Le première rencontre, internationale, s’était tenue le 13/3/96. La
seconde, qui fut conduite par l’hôte, le président Moubarak, et par le
président américain Clinton, avait eu lieu le 4/9/99. Des accords détaillés
y avaient été conclus, portant sur la libération de prisonniers, la
confiscation d’armes illégales, l’édification d’un port à Gaza et autres. De
tout cela, rien n’était sorti. La différence fondamentale que présente ce
troisième sommet est l’absence de Yasser Arafat, le leader qui ne voulait
pas en finir avec la violence. S’il avait été en vie, cette rencontre
n’aurait pas eu lieu.
Chaque partie fera maintenant entendre des proclamations de victoire. Malgré
les déclarations de Mahmoud Abbas -selon lesquelles l’intifada armée a causé
de graves dommages aux Palestiniens-, il se dégage une nette majorité dans
l’opinion palestinienne, selon les sondages de Khalil Shkaki, en faveur de
ceux qui sont convaincus que seule la violence a contraint Ariel Sharon à
décider d’effectuer un retrait et un démantèlement des colonies, et que
seule la violence l’a amené à renoncer à dominer un autre peuple.

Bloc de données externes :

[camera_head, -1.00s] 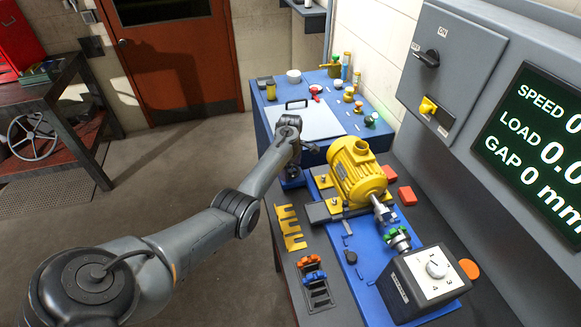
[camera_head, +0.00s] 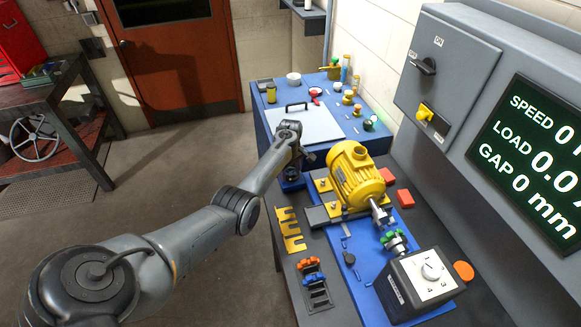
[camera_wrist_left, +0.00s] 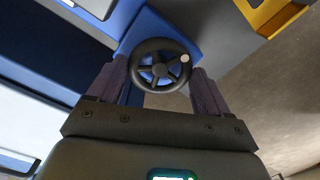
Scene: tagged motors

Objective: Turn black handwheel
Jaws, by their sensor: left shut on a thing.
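The black handwheel (camera_wrist_left: 160,69) shows in the left wrist view, with dark spokes and a small pale knob on its rim at the upper right. It sits against a blue body. My left gripper (camera_wrist_left: 160,77) has one finger on each side of the wheel and is shut on its rim. In the head view my left arm reaches to the far end of the motor bench, and the left gripper (camera_head: 305,156) is mostly hidden behind its own wrist. The handwheel cannot be made out clearly there. My right gripper is not in view.
A yellow motor (camera_head: 357,180) stands on the blue base beside my left wrist. A grey dial box (camera_head: 422,280) is nearer. Yellow slotted plates (camera_head: 290,229) lie at the bench's left edge. A display panel (camera_head: 540,160) rises at right.

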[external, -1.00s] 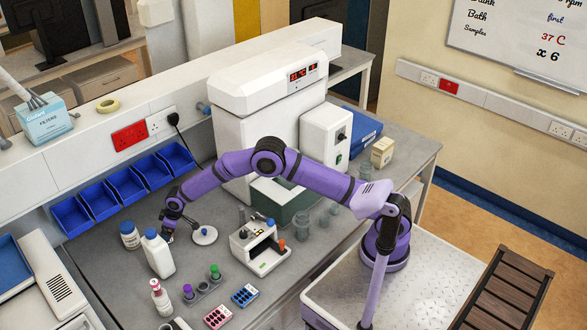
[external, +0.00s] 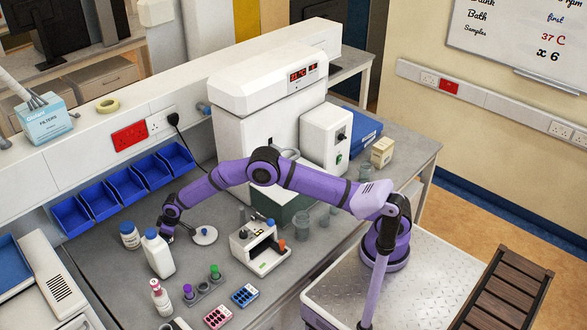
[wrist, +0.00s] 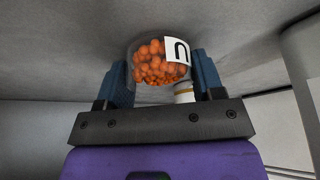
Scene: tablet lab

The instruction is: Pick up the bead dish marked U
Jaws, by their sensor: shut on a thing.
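The bead dish marked U (wrist: 147,75) is a clear round dish holding orange beads, with a white label that reads upside down in the wrist view. It sits between the two blue fingers of my gripper (wrist: 163,82), which is shut on it. In the external view my gripper (external: 167,236) is low over the bench, just behind the white bottle (external: 158,255). The dish cannot be made out there. I cannot tell whether it touches the bench.
A blue-capped jar (external: 130,236) stands left of my gripper and a round white stand (external: 204,236) to its right. A white device (external: 260,250) is further right. Blue bins (external: 122,186) line the back. A tube rack (external: 203,290) is in front.

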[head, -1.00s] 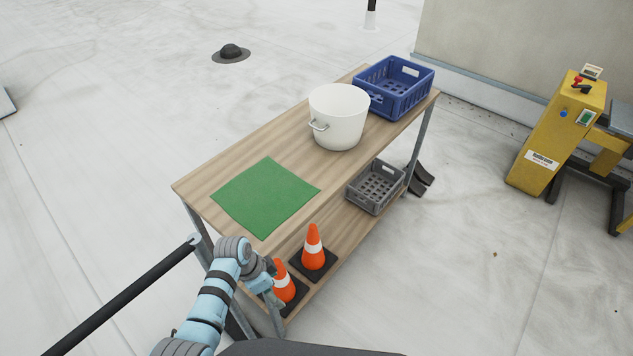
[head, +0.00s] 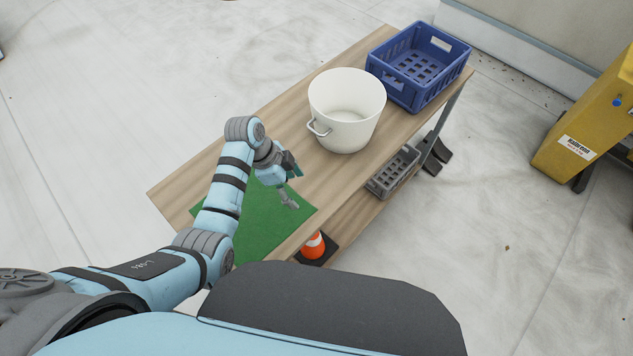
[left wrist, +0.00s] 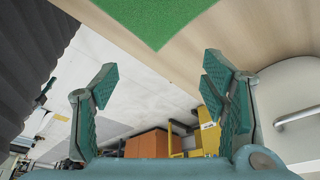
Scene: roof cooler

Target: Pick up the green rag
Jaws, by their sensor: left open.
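The green rag (head: 262,222) lies flat on the near left part of the wooden table (head: 283,108). My left arm covers part of it in the head view. My left gripper (head: 290,185) is over the rag's right part, its fingers apart and empty. In the left wrist view the open fingers of my left gripper (left wrist: 160,100) have nothing between them, and a corner of the rag (left wrist: 155,18) shows at the top, apart from the fingers. My right gripper is not in view.
A white pot (head: 345,110) stands on the table beyond my left gripper, with a blue crate (head: 420,65) behind it. A grey crate (head: 393,172) and an orange cone (head: 313,246) are on the lower shelf. A yellow machine (head: 590,130) stands at the right.

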Au sein de Tsahal, on est convaincu que seule la pression militaire et les
succès dans la prévention du terrorisme-suicide ont contraint les
Palestiniens à stopper l’intifada. Au bout du compte, Israël peut considérer
que ce nouveau round du conflit s’est soldé par une victoire. Mais il doit
se rappeler qu’il n’a pas défait la partie palestinienne.Bien qu’il s’agisse
d’un conflit limité face à un adversaire plus faible, les limites de la
force d’Israël sont apparues une fois de plus. Ces limites ont été réelles
malgré l’appui général de Washington, et malgré les lourdes erreurs commises
par les Palestiniens. La prise de conscience des limites de la force est
apparemment le facteur qui a entraîné Sharon et la majorité des Israéliens à
prendre la décision de raccourcir les lignes de front face aux Palestiniens.

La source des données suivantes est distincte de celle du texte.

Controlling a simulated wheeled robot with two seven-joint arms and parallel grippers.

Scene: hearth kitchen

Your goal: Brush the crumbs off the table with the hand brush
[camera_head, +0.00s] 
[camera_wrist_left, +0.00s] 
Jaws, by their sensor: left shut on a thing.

En d’autres termes : mettre en ouvre un retrait d’une manière ou d’une
autre.
Les Palestiniens ont échoué dans leur tentative d’entraîner les Etats arabes
dans un conflit militaire, mais l’implication profonde du Hezbollah et des
Iraniens dans le terrorisme des territoires est évidente. Les Palestiniens
ont échoué dans leur stratégie d’entraîner l’interposition d’une force
internationale sur place, mais Israël a été obligé d’accepter la Feuille de
route, qui implique une intervention internationale importante.
Du point de vue militaire également, les choses ne sont pas évidentes.
Israël a certes dominé la force armée palestinienne, a obtenu des gains
impressionnants en ce qui concerne la prévention du terrorisme, et a de fait
reconquis la Cisjordanie. Malgré cela, Israël a subi quelques échecs
opérationnels importants. Il n’a pas réussi à mettre fin à la menace des
fusées Qassam, a échoué à stopper le trafic d’armes et de munitions en
direction des territoires, y compris le passage de matériaux nécessaires à
la fabrication d’explosifs, en provenance d’Israël. A cela il faut ajouter
les circuits financiers clandestins des organisations terroristes.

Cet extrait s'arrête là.